## Task to complete
Find the lines holding the string "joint" in the data, then copy all of them.

Records from a data collection:
** Start **
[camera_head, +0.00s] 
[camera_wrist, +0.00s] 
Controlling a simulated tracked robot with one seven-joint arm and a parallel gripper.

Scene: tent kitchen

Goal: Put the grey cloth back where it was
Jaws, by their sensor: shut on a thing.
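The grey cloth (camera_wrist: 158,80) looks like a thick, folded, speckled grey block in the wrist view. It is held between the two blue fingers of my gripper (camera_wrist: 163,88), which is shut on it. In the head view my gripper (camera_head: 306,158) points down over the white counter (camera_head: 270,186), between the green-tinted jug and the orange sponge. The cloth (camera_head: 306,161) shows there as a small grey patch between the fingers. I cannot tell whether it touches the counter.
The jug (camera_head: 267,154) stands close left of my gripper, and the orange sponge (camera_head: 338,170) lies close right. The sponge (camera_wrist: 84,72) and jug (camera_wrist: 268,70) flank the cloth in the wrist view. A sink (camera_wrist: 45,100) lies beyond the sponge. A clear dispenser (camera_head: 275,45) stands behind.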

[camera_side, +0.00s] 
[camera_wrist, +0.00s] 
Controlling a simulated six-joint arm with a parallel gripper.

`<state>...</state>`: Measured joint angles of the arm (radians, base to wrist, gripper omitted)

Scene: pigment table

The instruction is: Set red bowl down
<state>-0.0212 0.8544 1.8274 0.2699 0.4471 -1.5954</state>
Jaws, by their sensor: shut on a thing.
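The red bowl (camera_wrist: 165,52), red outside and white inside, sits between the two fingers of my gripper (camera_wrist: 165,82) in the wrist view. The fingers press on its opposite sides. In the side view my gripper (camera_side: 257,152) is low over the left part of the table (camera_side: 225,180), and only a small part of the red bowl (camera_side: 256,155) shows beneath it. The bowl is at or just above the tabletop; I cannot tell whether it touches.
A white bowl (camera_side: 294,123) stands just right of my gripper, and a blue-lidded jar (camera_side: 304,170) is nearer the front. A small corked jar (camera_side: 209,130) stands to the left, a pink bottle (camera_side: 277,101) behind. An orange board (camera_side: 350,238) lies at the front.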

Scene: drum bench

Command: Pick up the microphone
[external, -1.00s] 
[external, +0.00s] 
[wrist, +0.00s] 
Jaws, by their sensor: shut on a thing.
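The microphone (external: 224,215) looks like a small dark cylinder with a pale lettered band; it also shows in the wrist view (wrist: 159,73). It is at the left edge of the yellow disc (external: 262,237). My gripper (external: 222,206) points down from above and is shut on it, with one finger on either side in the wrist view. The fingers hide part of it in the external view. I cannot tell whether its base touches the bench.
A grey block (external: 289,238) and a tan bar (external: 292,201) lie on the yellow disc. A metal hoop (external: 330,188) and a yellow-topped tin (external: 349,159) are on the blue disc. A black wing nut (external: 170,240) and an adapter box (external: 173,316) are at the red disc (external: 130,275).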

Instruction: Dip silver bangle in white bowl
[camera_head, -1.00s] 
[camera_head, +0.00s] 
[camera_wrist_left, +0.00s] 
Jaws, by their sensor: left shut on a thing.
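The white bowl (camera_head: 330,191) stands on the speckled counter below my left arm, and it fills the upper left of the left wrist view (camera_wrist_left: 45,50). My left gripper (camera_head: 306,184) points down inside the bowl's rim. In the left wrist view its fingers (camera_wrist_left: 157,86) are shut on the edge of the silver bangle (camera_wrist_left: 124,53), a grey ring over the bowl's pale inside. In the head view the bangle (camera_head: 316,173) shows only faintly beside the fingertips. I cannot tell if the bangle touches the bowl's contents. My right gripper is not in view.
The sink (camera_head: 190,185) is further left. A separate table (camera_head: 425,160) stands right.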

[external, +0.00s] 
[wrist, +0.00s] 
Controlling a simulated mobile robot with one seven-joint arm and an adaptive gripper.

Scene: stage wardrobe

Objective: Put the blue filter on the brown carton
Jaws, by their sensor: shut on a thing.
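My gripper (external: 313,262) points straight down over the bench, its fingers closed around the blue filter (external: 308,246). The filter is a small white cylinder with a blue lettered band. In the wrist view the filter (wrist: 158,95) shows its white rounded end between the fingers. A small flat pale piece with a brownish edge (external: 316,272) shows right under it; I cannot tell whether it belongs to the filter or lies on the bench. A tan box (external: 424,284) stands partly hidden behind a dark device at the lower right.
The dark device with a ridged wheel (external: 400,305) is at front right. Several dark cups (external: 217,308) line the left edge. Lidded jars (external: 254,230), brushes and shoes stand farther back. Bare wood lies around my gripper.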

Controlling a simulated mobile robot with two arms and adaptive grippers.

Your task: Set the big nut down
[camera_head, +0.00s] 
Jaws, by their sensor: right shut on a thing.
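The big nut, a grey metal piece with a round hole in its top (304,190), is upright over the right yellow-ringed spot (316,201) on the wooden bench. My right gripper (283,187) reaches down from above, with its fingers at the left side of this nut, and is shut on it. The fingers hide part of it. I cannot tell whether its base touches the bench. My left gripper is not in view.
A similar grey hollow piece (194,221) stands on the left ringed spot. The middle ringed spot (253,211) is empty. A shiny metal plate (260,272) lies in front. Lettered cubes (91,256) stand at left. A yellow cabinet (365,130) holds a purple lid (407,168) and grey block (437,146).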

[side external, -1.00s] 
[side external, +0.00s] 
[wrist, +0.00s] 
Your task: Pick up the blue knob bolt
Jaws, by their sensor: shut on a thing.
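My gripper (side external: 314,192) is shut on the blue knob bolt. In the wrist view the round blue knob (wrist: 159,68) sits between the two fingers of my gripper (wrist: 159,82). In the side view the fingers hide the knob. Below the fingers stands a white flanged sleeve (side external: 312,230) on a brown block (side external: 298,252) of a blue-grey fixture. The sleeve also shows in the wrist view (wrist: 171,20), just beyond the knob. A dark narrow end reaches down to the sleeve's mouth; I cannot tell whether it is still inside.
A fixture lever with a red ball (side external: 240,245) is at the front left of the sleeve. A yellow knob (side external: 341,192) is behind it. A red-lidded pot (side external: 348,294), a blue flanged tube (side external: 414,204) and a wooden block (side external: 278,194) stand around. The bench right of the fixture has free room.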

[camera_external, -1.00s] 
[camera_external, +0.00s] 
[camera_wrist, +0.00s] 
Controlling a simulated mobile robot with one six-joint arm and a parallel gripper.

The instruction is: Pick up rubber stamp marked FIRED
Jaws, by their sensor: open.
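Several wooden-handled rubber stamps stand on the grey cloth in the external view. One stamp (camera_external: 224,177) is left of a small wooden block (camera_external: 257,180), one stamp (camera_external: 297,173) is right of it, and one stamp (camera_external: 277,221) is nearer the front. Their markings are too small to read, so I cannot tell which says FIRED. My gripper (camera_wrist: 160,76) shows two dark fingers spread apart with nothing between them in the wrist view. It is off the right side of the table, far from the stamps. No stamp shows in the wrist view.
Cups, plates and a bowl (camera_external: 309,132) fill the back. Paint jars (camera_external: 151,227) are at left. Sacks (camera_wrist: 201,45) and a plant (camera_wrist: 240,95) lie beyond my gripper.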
** End **
## Solution to this task
Controlling a simulated tracked robot with one seven-joint arm and a parallel gripper.
Controlling a simulated six-joint arm with a parallel gripper.
`<state>...</state>`: Measured joint angles of the arm (radians, base to wrist, gripper omitted)
Controlling a simulated mobile robot with one seven-joint arm and an adaptive gripper.
Controlling a simulated mobile robot with one six-joint arm and a parallel gripper.

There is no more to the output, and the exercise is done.